Worse, there are signs that certain factions of the ruling National Congress Party, NCP, might be prepared to disrupt the referendum.
On September 27, Haj Majid Suwar, a prominent NCP politician, said that his party would not accept the vote unless southern troops withdrew from contested areas and allowed free campaigning.
The north has only just dropped its objections to the composition of a referendum commission to register voters and oversee the polls, and only after the south agreed to let it be headed by a northerner, Ibrahim Khalil.
With just over three months until the crucial poll, there may not be sufficient time for the referendum commission to carry out its work.
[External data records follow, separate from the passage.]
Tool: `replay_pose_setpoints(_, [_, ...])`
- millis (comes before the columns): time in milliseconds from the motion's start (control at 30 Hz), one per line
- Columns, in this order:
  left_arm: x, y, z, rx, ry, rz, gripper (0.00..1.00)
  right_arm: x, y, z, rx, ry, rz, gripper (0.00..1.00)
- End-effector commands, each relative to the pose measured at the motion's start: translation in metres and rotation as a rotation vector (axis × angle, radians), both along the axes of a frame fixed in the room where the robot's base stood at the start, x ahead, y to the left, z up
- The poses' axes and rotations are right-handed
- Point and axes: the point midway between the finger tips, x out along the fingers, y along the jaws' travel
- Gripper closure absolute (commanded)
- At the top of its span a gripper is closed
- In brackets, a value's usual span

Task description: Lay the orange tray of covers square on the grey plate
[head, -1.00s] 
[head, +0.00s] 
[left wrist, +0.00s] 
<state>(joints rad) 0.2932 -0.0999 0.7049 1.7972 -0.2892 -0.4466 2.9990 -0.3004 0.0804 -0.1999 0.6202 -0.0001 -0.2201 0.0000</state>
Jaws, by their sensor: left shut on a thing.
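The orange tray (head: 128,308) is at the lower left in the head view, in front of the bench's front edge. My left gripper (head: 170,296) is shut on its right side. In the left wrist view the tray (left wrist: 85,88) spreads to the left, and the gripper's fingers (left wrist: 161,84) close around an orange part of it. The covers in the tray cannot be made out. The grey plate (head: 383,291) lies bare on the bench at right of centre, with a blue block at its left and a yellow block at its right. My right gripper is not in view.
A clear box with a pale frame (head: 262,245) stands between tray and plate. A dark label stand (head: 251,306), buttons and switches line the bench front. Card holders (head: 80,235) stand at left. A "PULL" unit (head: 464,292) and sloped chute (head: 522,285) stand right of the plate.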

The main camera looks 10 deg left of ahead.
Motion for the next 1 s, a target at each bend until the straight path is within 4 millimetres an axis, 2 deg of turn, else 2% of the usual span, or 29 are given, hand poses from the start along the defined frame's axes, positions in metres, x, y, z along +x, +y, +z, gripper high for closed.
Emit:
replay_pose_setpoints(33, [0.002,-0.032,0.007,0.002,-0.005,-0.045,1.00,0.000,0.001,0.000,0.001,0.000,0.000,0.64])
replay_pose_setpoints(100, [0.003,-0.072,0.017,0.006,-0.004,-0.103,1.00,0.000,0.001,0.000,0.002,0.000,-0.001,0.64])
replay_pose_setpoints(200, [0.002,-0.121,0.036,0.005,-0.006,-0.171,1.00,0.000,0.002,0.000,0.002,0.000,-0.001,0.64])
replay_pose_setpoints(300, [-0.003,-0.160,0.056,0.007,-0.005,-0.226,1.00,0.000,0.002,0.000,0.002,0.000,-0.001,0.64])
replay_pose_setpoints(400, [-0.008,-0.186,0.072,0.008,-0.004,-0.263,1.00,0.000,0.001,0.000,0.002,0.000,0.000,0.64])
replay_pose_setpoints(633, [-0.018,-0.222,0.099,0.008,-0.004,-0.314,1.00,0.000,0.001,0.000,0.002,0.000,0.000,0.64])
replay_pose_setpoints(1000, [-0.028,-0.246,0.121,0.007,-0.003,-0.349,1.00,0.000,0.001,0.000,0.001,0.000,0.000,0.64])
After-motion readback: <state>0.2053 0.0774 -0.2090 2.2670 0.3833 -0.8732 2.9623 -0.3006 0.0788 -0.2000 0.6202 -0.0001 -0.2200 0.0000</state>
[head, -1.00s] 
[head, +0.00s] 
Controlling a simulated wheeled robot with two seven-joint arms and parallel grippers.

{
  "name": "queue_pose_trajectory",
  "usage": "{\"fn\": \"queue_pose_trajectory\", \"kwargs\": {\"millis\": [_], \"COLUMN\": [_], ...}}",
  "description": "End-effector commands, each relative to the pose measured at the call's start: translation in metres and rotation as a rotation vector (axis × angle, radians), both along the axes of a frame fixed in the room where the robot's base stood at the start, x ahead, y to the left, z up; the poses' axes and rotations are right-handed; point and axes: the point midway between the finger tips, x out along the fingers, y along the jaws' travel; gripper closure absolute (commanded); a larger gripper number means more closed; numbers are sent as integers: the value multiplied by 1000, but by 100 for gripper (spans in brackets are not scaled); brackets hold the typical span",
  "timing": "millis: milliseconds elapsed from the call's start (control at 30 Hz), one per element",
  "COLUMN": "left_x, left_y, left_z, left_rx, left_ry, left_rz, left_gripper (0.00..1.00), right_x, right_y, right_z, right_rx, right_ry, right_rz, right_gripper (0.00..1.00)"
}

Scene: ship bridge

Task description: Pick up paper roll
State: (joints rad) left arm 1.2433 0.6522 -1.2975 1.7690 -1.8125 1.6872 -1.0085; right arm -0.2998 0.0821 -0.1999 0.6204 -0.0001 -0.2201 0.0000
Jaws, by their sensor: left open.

For its part, the government denies that it is actively trying to sabotage the referendum process. President Omar al-Bashir and second vice-president Ali Osman Mohammed Taha have both said that they will accept its outcome, even though they have made it clear that they would favour unity.
Bashir, who has ruled Sudan since a coup in 1989 brought him to power as a young military officer, probably had little choice but to agree to respect the outcome of the vote, after being railroaded into signing the 2005 Comprehensive Peace Agreement, CPA, which paved the way for the referendum.
But few others in the north seem to have given much thought to the fact that, come January 9, Khartoum may lose control not only of a large chunk of the country but also of the revenue that the south’s oil reserves continues to generate.
Reliable oil data is notoriously hard to come by, but petroleum giant BP estimates that Sudan produces half a million barrels of oil a day, with more than 80 per cent coming from the south.
The revenue from this oil has fuelled an economic boom in north Sudan, but little seems to have trickled down to the south.
Not only has this created resentment among southerners, it has also thrown into doubt the question of whether Khartoum is really taking the south’s bid for succession seriously.
The danger isn’t so much about whether Khartoum is actively trying to frustrate the referendum process. It is about the perception among southerners of what is happening in the north – and here the government must tread very carefully, if they do not want to see a return to bloodshed.
The hazards of Khartoum’s state of denial regarding the referendum must not be underestimated. Expectations are now so high in South Sudan that any suggestion Khartoum is trying to frustrate the process could result in violence and even full-blown war.
South Sudan’s vice-president, Riek Machar, says that Khartoum should give a clear indication that it is prepared to accept the will of the people in the south, since this is in their best interests.
“Khartoum wants the resources in the south, but they know that using sheer force might not be the best way of getting what they want,” Machar told IWPR. “For example, it would be better for them to have a co-operation agreement with us. Oil is already flowing northwards to the Red Sea, and all the [oil] refineries are in the north. It makes sense [for both sides] to continue this arrangement.”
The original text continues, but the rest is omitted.